## DATA SHOWN
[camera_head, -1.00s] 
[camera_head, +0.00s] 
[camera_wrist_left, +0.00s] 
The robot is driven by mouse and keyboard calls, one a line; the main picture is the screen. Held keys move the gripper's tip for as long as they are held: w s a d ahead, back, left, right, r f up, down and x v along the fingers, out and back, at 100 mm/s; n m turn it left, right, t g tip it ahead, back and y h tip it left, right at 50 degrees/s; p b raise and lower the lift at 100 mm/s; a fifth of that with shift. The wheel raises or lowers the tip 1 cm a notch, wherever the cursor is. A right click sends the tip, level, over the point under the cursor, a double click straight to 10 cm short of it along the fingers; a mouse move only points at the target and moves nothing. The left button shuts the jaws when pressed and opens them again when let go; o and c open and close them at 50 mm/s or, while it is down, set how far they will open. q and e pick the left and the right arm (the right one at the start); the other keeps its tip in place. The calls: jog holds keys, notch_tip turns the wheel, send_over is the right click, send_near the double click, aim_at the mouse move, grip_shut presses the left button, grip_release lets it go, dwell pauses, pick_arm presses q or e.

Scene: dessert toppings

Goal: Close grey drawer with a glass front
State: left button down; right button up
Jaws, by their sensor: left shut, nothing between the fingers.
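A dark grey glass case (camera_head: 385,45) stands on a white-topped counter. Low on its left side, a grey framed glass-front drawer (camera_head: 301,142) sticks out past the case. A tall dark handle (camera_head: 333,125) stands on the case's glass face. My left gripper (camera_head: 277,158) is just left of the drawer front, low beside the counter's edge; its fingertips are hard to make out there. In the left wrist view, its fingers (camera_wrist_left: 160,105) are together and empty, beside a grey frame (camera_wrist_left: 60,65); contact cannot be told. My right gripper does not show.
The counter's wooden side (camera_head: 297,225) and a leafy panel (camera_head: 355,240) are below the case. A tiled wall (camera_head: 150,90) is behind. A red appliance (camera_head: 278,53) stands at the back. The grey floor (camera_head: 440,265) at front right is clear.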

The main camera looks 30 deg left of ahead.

## WRITTEN EXERCISE
Determine the number of lines in the data that contain "down" as a word or string, and state only that number.

## ANSWER TO THIS TASK
2